Mas não era essa a impressão que muitos defensores de uma política de direitos autorais mais avançada esperavam. Quando Dilma falou para um público mais progressista durante essa [coletiva de imprensa na Campus Party em 29/01/10][3], por exemplo, não foi essa a opinião que ela expressou. Dilma não acha mais que a proposta de reforma da Lei de Direito Autoral seja importante, a “mais avançada do mundo”, que o “outro conceito de propriedade” valha à pena? O que aconteceu? Por que os petistas relacionados à cultura livre continuam [defendendo Dilma e apontando somente para Ana de Hollanda][4], mesmo sendo Dilma a responsável última pela guinada?

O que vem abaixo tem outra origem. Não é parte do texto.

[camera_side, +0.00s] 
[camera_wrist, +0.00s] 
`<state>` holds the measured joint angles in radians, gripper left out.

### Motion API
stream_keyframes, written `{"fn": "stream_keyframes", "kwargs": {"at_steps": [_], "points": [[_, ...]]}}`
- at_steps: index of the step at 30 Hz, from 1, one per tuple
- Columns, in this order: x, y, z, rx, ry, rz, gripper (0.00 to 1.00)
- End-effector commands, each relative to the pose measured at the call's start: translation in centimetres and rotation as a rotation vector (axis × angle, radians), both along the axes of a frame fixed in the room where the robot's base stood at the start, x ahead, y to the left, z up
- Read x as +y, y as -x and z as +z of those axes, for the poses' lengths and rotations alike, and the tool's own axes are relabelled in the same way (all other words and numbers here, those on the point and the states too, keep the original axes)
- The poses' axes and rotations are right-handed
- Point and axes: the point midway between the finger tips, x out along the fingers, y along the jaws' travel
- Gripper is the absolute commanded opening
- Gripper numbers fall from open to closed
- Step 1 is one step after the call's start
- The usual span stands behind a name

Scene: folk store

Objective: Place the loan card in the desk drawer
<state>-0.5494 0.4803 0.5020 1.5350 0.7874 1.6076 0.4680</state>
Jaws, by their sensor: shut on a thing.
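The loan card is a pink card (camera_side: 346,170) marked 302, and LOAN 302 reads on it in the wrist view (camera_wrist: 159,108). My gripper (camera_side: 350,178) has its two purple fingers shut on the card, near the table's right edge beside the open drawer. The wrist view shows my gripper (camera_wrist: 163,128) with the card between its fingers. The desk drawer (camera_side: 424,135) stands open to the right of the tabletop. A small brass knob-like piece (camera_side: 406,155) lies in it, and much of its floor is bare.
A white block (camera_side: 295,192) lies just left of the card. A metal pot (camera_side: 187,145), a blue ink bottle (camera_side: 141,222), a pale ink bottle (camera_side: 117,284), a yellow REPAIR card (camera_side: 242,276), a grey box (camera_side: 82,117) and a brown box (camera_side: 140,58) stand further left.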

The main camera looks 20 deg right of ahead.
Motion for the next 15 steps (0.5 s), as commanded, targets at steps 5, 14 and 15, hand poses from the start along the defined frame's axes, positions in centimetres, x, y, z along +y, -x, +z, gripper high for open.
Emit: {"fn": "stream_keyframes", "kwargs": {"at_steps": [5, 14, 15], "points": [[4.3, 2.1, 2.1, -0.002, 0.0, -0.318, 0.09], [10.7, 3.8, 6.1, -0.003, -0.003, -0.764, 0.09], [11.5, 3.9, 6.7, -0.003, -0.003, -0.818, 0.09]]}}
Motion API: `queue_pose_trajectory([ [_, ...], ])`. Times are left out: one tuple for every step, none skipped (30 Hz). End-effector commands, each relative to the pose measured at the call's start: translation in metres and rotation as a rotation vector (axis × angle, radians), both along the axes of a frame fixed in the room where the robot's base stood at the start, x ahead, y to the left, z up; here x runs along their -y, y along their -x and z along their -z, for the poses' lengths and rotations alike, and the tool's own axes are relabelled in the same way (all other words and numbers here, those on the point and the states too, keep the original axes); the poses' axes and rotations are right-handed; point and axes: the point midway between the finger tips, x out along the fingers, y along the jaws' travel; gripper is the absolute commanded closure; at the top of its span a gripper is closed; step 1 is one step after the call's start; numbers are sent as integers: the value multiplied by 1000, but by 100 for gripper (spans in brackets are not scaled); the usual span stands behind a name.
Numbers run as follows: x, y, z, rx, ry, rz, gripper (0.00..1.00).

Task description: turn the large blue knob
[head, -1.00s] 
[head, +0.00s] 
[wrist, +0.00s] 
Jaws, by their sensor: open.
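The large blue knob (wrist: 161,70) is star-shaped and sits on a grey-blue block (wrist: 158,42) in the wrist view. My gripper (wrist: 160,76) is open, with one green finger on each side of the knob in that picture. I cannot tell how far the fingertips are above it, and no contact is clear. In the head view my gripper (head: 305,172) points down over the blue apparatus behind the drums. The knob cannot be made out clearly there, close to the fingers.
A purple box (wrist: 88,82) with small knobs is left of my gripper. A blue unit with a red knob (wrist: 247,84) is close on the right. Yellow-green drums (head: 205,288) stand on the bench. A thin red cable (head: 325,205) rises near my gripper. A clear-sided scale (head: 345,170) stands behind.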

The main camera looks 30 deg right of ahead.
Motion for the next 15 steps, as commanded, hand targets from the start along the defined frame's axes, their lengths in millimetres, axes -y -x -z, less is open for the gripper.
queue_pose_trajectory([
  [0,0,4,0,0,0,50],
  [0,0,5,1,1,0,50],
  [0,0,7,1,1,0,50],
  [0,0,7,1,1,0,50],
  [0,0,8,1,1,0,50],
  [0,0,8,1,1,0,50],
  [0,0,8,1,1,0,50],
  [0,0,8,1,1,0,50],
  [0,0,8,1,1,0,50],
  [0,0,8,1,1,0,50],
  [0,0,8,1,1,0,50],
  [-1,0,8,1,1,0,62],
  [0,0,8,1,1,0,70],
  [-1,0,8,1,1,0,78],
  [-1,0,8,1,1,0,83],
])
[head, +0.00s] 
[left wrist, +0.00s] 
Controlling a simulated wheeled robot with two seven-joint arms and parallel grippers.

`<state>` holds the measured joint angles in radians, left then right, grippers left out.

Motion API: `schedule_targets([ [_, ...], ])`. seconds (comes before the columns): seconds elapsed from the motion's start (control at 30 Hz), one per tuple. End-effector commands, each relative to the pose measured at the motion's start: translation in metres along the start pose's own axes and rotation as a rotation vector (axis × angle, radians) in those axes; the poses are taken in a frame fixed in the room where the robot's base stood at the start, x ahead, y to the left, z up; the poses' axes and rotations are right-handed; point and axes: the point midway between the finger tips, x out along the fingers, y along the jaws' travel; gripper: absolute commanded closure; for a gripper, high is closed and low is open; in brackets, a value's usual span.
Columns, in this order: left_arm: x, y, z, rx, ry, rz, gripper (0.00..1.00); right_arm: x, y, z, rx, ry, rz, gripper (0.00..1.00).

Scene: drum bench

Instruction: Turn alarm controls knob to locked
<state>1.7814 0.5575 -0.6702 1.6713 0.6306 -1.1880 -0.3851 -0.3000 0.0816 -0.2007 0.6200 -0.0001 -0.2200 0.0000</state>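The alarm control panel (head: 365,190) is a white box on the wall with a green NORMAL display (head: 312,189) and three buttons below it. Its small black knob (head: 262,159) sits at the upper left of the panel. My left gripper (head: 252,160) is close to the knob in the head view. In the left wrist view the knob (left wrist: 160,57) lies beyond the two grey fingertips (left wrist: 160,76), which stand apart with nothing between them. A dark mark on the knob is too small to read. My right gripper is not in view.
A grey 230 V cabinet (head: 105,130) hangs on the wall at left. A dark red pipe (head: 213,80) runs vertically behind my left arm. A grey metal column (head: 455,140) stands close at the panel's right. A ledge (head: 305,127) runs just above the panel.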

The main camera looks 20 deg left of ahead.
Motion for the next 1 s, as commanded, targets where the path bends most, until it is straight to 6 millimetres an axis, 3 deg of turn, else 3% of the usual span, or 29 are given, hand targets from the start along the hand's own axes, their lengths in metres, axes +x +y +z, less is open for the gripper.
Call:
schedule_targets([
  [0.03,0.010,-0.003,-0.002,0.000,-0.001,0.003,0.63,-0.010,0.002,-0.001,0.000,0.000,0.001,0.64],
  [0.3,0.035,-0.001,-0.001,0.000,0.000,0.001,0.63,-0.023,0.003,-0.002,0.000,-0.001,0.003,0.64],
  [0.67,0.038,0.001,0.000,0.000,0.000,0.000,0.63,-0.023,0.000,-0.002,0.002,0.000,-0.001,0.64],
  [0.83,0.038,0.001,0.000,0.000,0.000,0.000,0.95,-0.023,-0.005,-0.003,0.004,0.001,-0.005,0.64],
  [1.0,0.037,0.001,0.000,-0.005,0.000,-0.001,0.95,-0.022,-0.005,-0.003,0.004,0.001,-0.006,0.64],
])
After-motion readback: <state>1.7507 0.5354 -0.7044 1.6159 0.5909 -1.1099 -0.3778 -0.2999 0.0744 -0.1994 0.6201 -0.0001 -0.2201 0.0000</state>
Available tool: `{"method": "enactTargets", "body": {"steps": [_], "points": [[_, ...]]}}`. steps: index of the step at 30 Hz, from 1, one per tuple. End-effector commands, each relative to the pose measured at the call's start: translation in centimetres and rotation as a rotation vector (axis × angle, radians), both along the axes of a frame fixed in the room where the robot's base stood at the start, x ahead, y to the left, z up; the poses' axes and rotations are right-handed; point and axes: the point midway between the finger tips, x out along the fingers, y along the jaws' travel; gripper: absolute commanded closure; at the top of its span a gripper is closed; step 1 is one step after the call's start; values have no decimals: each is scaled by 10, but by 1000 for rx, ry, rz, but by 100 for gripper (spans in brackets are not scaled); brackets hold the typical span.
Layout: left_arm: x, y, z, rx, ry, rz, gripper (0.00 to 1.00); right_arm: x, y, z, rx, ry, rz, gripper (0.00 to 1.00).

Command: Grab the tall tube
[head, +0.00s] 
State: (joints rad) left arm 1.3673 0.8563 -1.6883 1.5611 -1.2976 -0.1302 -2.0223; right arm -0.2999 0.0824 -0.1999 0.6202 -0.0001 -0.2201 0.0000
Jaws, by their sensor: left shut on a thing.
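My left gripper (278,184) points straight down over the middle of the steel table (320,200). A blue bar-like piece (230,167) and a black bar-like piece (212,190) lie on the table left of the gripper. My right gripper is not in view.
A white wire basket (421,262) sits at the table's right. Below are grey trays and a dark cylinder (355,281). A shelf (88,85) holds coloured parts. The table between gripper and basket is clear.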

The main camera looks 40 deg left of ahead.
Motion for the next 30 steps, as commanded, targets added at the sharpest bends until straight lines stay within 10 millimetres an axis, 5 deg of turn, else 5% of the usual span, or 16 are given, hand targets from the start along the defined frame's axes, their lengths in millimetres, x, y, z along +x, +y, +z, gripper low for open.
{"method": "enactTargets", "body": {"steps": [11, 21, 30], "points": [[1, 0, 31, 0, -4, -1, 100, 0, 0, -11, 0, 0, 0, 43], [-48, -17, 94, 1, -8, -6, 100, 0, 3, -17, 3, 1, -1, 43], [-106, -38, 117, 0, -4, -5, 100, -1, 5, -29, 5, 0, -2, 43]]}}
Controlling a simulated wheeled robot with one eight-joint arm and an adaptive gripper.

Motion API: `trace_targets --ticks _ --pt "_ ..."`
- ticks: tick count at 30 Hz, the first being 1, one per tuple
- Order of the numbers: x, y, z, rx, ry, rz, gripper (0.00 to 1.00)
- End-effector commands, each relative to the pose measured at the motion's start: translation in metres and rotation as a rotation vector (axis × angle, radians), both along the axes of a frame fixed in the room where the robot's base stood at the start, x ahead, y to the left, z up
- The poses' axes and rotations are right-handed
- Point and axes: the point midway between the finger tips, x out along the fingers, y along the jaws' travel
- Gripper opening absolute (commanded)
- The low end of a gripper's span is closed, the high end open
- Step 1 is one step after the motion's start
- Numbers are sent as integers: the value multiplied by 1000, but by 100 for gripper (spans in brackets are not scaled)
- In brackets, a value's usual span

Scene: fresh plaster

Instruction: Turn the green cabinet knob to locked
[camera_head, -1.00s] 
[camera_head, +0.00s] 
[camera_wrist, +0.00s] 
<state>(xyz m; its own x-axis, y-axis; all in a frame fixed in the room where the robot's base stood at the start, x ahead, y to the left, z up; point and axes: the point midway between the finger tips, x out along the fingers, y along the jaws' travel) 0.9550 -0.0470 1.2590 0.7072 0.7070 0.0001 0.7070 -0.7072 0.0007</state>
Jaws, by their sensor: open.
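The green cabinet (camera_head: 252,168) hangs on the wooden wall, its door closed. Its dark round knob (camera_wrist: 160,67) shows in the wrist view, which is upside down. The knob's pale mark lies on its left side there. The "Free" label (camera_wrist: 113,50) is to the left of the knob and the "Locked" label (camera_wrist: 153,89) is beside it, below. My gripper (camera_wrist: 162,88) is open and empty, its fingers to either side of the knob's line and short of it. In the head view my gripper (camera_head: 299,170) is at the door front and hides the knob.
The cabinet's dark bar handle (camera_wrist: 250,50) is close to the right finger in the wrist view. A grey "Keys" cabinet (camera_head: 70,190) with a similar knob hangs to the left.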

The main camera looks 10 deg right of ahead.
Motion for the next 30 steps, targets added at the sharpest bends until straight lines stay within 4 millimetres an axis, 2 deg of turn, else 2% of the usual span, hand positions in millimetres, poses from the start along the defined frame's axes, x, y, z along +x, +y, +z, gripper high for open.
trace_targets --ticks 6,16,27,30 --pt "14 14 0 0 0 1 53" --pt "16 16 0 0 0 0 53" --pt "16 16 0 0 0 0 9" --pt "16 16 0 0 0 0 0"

Dilma disse o que disse naquela coletiva só para ganhar votos e sempre acreditou que a reforma da LDA que estava sendo proposta era ruim? Considerando que Dilma ainda acredita no que disse na coletiva: os autores dos textos estão enganados e a influência do Presidente na direção dos Ministérios é mais limitada do que eles indicam, ou Dilma tem sido omissa em dar direção aos seus Ministros?
O que você acha?
[2]: http://politicando.blog.br/?p=1270#comment-1480 “Comentário de Fabrício Vasselai no post “Fofocas sobre nomes para os ministérios de Dilma deixam de fora o essencial”” [3]: http://www.youtube.com/watch?v=fR5YltB3vR4 [4]: http://mariafro.com.br/wordpress/2011/03/05/dilma-na-campus-party-2010-fala-de-direito-autoral-na-rede-e-marco-civil/ “Dilma na Campus Party 2010 fala de Direito Autoral na rede e marco civil”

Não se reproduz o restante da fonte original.